The Buni-led committee, which was supposed to organise a national convention before the expiration of its second term timeline in June, 2021, failed to do so as President Buhari extended its timeline indefinitely, with the approval of the NEC, which is the second highest decision-making organ of the party, after the convention.
With the processes leading to the conduct of the party’s congresses put in place, its national leadership has asked contestants and stakeholders at various levels to uphold consensus arrangements rather than primary polls.
Akpanudoedehe had also stated, “We have to take into consideration the need to accommodate everyone because the APC is a party for all Nigerians.
“We are encouraging states to adopt the consensus arrangement because it saves cost and reduces acrimony. That is why when you look at article 20 of our constitution, which talks about elections, the first thing there is for members to try reaching a consensus.
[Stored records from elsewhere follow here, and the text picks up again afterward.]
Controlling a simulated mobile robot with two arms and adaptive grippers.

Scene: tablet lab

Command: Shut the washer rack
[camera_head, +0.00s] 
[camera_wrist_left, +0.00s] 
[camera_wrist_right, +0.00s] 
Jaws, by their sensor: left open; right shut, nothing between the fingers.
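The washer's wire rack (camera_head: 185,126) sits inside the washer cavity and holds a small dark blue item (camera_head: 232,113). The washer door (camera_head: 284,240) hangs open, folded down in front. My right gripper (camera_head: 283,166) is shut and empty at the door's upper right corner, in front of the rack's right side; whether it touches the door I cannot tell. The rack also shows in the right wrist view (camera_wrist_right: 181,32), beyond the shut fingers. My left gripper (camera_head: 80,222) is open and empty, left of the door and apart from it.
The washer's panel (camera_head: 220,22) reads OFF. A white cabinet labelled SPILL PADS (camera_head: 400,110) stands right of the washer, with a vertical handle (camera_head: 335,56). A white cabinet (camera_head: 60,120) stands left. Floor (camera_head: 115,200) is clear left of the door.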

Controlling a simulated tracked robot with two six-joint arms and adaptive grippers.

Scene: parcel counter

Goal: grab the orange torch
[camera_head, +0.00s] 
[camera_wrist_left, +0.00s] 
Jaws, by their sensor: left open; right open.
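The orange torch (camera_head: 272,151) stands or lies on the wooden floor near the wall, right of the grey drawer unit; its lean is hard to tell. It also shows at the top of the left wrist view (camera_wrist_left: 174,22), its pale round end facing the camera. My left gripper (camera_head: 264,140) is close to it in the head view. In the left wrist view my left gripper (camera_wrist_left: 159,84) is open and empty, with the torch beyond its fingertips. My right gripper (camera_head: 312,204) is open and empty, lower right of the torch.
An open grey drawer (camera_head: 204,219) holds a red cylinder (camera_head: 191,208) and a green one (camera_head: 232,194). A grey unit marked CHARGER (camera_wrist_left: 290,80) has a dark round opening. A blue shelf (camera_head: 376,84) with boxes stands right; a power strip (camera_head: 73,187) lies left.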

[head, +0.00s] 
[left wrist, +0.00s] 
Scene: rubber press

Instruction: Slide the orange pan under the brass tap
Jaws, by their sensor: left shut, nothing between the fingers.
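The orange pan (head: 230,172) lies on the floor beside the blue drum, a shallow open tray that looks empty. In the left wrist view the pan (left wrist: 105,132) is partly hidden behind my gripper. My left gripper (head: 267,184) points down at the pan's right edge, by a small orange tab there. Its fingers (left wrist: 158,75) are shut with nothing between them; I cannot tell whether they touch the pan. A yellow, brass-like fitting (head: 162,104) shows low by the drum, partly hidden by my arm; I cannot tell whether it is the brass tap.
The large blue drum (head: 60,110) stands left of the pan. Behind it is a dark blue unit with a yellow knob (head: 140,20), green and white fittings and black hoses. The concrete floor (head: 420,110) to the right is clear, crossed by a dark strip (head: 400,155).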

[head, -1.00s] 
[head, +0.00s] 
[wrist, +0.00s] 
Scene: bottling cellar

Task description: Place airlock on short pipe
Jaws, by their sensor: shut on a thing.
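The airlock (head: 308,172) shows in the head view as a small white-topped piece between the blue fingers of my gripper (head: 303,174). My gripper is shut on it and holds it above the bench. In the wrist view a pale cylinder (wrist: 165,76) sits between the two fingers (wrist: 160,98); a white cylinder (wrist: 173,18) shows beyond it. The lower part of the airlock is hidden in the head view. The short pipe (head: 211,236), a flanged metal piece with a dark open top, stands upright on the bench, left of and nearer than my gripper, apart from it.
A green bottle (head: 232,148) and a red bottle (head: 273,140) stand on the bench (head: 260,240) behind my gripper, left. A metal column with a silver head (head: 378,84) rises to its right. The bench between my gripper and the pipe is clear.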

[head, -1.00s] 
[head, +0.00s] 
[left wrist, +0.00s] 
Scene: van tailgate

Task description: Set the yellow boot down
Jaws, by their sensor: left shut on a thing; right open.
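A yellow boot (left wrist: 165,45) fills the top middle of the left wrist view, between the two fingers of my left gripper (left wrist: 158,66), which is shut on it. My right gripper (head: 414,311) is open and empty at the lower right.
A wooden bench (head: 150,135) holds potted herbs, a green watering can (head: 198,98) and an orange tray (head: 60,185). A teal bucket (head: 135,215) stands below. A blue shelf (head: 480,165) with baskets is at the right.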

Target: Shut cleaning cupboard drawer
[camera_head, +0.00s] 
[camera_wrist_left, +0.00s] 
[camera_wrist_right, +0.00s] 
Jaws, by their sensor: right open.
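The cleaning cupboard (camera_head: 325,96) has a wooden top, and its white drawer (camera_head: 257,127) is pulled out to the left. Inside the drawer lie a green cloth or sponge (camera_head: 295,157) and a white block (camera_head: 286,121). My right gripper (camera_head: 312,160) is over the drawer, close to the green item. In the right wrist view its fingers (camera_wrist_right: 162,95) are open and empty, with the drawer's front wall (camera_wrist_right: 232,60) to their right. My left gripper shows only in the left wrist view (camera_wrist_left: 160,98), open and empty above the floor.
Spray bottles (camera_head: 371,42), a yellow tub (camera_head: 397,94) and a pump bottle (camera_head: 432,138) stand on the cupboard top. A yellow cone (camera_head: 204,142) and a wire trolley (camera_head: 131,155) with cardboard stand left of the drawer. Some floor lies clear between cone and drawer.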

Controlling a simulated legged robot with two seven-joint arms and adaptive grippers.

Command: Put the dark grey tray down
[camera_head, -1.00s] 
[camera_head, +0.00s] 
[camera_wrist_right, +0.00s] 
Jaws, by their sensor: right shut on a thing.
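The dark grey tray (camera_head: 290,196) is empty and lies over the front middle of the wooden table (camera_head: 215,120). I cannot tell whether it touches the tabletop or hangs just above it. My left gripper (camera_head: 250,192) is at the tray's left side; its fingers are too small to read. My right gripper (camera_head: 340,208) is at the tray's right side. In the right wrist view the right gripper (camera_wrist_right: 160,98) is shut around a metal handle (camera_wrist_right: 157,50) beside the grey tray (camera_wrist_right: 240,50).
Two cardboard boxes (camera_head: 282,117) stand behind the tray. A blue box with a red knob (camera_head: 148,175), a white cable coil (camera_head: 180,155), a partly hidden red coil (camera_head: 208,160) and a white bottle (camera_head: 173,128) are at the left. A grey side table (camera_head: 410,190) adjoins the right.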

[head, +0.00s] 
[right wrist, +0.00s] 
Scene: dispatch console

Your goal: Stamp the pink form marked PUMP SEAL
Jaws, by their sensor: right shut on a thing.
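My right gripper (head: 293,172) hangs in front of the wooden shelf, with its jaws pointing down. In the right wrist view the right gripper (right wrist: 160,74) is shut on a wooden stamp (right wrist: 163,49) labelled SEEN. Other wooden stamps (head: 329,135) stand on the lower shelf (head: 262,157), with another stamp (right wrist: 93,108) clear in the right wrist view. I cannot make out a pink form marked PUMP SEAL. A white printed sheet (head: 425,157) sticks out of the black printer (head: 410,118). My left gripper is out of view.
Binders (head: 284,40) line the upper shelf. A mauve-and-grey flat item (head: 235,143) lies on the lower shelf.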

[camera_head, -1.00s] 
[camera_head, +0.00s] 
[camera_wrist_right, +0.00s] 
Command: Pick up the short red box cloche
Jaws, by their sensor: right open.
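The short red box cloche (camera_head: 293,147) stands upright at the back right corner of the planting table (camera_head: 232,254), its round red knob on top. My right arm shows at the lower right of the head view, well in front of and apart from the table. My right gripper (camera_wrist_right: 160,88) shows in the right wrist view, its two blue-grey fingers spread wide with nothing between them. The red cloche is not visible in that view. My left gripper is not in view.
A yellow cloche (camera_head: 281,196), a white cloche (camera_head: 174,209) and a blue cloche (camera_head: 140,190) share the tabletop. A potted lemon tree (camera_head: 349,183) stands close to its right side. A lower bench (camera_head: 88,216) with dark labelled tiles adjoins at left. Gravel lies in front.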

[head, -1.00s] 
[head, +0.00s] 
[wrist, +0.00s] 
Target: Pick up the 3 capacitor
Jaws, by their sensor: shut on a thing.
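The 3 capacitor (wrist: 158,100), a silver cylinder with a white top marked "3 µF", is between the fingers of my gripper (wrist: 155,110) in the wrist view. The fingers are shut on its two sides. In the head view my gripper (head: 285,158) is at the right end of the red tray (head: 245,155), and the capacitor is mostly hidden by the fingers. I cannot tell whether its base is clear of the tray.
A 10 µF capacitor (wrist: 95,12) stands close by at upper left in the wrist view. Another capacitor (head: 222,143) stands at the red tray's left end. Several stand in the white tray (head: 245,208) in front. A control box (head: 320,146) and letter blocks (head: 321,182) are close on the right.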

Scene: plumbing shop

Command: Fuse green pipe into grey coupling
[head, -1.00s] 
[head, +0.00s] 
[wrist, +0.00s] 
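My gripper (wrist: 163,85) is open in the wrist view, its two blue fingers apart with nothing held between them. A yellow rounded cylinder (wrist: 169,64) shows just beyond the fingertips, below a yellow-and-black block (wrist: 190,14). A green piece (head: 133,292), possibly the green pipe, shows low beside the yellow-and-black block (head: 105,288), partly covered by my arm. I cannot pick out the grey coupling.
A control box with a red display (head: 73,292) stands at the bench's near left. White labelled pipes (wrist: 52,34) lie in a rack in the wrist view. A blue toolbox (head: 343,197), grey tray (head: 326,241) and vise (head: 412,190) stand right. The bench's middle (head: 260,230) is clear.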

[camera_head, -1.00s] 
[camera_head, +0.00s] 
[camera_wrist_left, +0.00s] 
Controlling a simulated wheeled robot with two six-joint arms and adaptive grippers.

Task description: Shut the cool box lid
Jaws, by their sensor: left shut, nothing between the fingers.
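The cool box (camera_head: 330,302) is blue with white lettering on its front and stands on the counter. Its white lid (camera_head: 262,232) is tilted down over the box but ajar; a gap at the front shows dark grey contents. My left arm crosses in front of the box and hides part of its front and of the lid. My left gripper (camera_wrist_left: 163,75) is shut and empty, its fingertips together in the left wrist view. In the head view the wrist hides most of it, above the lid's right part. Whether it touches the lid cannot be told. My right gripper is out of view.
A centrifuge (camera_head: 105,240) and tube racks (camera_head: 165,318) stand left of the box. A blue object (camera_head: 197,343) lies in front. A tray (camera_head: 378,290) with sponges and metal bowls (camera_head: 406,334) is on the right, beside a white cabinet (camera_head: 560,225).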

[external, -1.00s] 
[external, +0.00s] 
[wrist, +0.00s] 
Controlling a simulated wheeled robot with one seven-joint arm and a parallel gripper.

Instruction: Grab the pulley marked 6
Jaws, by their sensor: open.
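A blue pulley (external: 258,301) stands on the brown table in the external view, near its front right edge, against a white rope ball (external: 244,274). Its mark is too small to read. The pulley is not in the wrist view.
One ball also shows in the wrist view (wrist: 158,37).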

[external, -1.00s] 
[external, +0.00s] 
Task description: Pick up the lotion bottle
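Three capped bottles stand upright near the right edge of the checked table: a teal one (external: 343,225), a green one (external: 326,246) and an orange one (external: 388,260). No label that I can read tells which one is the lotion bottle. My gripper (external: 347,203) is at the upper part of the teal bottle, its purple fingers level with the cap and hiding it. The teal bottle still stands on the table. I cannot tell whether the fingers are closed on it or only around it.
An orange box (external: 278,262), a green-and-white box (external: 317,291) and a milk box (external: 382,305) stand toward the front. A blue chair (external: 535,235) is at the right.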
When that fails, then you go to cast ballots.
“We are making sure we do not leave any room for the opposition, especially the PDP, to sponsor people to cause confusion in our midst,” the party said.
But a stalwart of the party who spoke in confidence expressed fear that with the move, “there is a likelihood that some aspirants will be forced out of the race.”
The South-West Agenda for Asiwaju, 2023 in Ekiti State has already rejected the proposed consensus arrangement.
The state chairman of the group, Senator Tony Adeniyi, in a statement in Ado Ekiti, the state capital, titled, APC Congresses: Why consensus will not work in Ekiti, noted, “The APC in the state is polarised and only a direct primary can bring it back on a stable foot.”